**What to work on**
Restate exactly the lines that run from the start of the records below to the line containing "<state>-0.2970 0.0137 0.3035", counting both ends, and nothing else; pictures stay out.

_ _ _ _ _

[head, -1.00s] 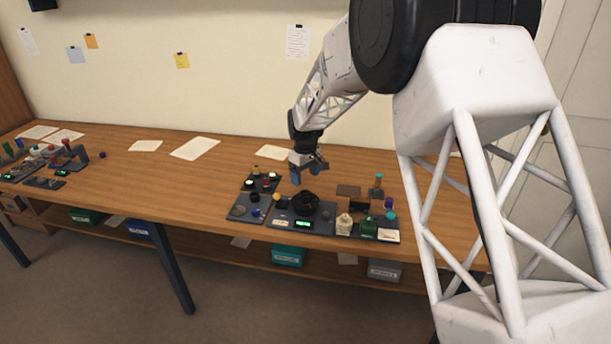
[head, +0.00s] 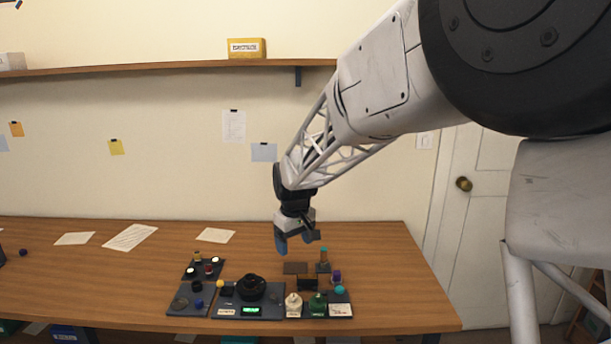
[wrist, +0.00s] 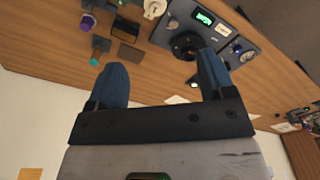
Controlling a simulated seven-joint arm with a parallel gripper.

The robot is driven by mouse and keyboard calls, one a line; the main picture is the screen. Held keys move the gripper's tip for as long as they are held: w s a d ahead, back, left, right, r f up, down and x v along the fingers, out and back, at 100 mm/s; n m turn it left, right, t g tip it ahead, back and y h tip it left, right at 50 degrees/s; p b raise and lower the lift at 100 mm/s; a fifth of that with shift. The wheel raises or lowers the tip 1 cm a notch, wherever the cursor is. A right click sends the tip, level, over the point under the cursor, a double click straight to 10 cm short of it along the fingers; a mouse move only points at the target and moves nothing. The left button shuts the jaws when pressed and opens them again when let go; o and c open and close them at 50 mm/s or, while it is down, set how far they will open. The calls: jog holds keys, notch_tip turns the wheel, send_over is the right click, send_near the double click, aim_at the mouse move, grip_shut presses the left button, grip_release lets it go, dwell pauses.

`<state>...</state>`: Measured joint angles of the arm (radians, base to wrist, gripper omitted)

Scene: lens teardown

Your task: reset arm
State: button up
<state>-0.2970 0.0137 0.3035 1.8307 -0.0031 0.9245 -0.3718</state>
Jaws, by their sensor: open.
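My gripper (head: 296,243) is open and empty, raised above the back part of the wooden bench in the head view. Its two blue fingertips stand well apart in the wrist view (wrist: 160,85), with nothing between them touching either finger. A round black lens part (head: 251,287) sits on a dark tray with a green display (head: 251,310), in front of and below my gripper. The lens part also shows in the wrist view (wrist: 186,45), beyond the fingertips. My arm comes in from the upper right of the head view.
Left of the lens tray is a dark tray (head: 180,309) with small parts. Papers (head: 130,237) lie at the back left. A shelf (head: 150,69) runs along the wall.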

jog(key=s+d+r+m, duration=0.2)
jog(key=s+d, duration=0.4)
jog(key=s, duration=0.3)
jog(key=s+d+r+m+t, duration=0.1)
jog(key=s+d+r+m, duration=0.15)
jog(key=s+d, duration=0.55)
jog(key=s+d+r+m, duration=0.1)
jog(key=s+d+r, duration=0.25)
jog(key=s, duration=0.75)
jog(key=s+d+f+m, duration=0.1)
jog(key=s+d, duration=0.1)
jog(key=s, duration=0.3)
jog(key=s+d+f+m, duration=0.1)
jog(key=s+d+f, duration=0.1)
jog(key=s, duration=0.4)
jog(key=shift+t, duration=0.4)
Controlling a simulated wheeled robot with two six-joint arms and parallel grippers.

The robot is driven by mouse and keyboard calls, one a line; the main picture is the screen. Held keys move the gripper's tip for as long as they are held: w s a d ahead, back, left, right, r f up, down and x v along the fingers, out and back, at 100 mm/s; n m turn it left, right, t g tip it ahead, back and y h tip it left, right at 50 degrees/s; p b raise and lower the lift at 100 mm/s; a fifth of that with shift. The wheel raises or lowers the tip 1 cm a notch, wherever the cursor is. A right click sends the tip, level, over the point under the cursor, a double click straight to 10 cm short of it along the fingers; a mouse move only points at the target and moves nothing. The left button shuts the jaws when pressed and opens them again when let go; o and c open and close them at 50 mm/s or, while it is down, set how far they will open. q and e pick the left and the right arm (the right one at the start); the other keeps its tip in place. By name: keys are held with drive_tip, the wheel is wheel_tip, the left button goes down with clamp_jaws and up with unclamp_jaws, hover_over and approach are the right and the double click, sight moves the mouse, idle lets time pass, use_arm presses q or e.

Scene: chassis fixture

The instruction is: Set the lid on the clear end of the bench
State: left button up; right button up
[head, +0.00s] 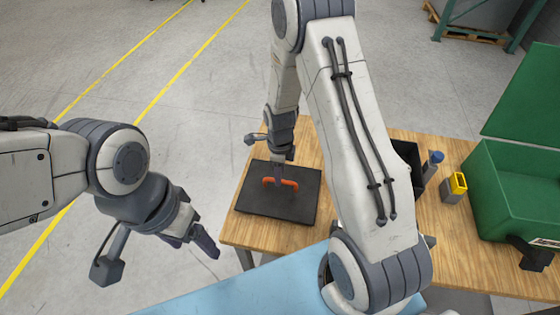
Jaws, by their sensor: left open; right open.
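The lid (290,205), a flat black plate with an orange handle (269,182), lies on the left end of the wooden bench (240,235). My right gripper (280,178) points down at the middle of the handle and is open. Its fingertips are at the handle; I cannot tell whether they touch it. My left gripper (204,245) is open and empty, off to the left of the bench and apart from the lid.
A dark open bin (408,155) is partly hidden behind my right arm. A blue-topped item (435,158), a yellow-and-grey block (455,187) and an open green case (500,190) stand to the right. A light blue surface (230,290) lies in front.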

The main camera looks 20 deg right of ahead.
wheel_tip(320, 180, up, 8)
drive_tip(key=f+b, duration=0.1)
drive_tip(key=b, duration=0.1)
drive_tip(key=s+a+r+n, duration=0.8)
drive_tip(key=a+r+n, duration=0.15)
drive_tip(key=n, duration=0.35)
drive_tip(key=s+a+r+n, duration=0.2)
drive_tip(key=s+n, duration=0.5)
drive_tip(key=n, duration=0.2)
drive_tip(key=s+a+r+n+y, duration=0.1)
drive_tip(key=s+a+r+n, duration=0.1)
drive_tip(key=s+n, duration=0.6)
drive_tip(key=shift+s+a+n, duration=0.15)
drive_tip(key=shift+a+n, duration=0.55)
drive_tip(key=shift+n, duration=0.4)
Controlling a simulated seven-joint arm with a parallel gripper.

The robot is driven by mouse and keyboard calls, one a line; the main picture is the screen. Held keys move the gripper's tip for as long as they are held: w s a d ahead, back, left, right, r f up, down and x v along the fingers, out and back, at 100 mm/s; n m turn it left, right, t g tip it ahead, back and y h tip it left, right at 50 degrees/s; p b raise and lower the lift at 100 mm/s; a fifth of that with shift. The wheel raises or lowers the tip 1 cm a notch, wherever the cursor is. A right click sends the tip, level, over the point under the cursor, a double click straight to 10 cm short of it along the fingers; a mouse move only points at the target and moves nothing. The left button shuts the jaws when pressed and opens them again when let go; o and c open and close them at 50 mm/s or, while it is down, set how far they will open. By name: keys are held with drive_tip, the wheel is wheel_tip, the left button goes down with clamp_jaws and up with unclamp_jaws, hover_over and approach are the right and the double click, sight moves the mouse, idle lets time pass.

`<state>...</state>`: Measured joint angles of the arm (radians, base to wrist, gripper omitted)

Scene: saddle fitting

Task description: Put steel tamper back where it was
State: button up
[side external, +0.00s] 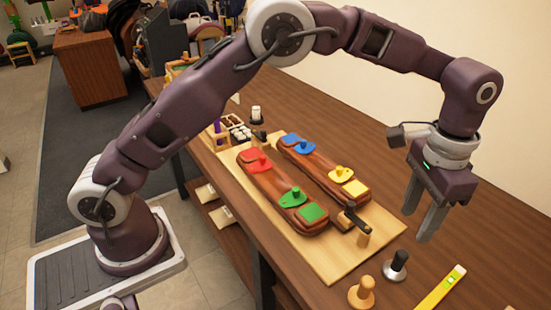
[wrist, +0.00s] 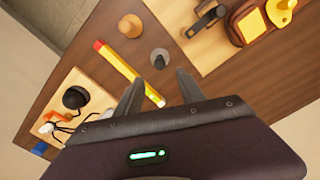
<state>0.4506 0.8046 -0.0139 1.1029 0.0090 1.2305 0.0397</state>
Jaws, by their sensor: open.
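The steel tamper (side external: 396,266), with a dark handle and silver base, stands on the bench just off the near right corner of the light wooden board (side external: 385,243). In the wrist view the steel tamper (wrist: 159,60) shows just beyond the fingers. My gripper (side external: 424,212) is open and empty, fingers pointing down. It is above the bench to the right of the tamper and apart from it. In the wrist view both fingertips (wrist: 159,84) are spread with nothing between them.
A wooden tamper (side external: 361,293) stands left of the steel one, and a yellow level (side external: 440,289) lies right. The board holds two brown leather pieces (side external: 268,183) with coloured templates. A small board with a black ball (wrist: 75,97) lies beyond the level.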

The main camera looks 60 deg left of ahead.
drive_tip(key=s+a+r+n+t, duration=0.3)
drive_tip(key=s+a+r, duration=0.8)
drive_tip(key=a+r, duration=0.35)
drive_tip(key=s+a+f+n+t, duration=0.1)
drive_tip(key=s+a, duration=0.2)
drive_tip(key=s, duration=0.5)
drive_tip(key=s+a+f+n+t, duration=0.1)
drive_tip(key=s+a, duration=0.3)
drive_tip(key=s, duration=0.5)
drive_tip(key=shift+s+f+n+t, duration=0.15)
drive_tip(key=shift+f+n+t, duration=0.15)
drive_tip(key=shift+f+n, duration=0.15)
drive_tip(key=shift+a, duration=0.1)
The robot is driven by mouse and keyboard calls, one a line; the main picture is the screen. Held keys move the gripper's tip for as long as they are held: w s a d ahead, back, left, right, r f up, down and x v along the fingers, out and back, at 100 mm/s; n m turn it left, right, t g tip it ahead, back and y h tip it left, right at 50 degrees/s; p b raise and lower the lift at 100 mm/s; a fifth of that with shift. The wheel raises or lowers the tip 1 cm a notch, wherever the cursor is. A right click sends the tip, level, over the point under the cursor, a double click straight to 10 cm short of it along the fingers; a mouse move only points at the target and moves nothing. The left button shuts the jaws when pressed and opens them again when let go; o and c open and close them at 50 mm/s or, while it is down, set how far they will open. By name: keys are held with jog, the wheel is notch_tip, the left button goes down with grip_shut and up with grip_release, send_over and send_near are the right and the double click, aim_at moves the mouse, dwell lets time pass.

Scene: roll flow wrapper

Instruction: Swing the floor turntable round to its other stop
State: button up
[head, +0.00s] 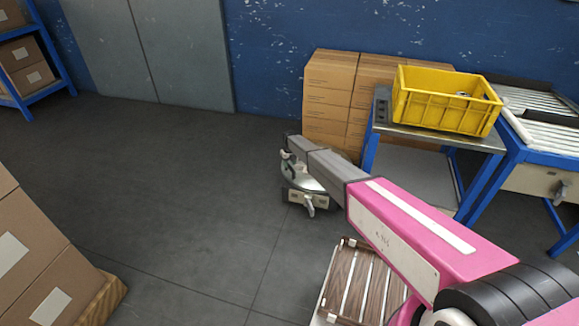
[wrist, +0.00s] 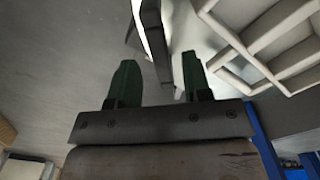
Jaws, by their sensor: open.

_ _ _ _ _

**The reply**
[head, -1.00s] 
[head, +0.00s] 
[wrist, +0.00s] 
Controlling a simulated seven-joint arm with a parallel gripper.

The robot is driven by mouse and keyboard calls, one a line; the main picture is the screen. Held keys move the gripper's tip for as long as they are held: w s a d ahead, back, left, right, r f up, down and x v along the fingers, out and back, at 100 mm/s; n m turn it left, right, t g tip it ahead, back and y h tip it left, right at 50 degrees/s; p b raise and lower the lift at 100 mm/s; a fifth of that with shift. The wheel raises or lowers the tip 1 cm a notch, wherever the cursor is. A right click sends the tip, level, over the point under the cursor, a double click straight to 10 cm short of it along the fingers; a mouse move only points at the target and moves nothing. The left button shuts the jaws when pressed and opens them again when let go; o and c open and close them at 50 mm/s or, while it is down, set how far they will open. The calls: jog holds keys, notch_tip turns the wheel, send_over is the right click, send_near the double click, aim_at the mouse move, grip_shut presses the left button, grip_release lets it go, dwell pauses.

`<state>...</state>`: Measured joint angles of the arm (radians, base to wrist, gripper omitted)

Scene: lens teardown

Your task: reset arm
State: button up
<state>-0.2970 0.0137 0.3035 1.8307 -0.0031 0.9245 -0.3718</state>

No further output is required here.